DATA SECTION:
%%

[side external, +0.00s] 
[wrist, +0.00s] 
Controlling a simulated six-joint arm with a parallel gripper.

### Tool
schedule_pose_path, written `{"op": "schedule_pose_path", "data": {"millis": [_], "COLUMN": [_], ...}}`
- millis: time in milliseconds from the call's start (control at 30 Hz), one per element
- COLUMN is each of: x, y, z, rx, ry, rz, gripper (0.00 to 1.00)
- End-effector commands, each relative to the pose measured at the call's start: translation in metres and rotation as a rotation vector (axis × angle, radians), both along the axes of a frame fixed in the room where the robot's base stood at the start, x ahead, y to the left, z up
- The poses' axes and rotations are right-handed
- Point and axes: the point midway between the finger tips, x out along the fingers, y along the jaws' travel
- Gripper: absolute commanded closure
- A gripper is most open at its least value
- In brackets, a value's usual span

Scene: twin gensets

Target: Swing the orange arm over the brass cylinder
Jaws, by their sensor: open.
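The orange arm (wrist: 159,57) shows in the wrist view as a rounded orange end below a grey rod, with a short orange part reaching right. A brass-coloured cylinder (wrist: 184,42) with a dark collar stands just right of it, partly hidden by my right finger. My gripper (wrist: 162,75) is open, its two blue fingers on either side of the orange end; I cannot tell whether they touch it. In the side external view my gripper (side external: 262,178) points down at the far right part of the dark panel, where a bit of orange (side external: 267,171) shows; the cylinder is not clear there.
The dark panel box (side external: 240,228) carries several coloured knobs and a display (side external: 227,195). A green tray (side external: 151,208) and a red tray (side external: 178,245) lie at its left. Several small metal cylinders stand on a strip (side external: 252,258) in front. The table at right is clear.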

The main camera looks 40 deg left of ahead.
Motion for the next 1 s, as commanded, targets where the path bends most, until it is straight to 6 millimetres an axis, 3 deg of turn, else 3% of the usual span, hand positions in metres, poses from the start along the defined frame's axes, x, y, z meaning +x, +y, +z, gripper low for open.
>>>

%%

WRITTEN INSTRUCTION: Your answer should be a single number: the count of lines holding the word "millis".

WRITTEN SOLUTION: 2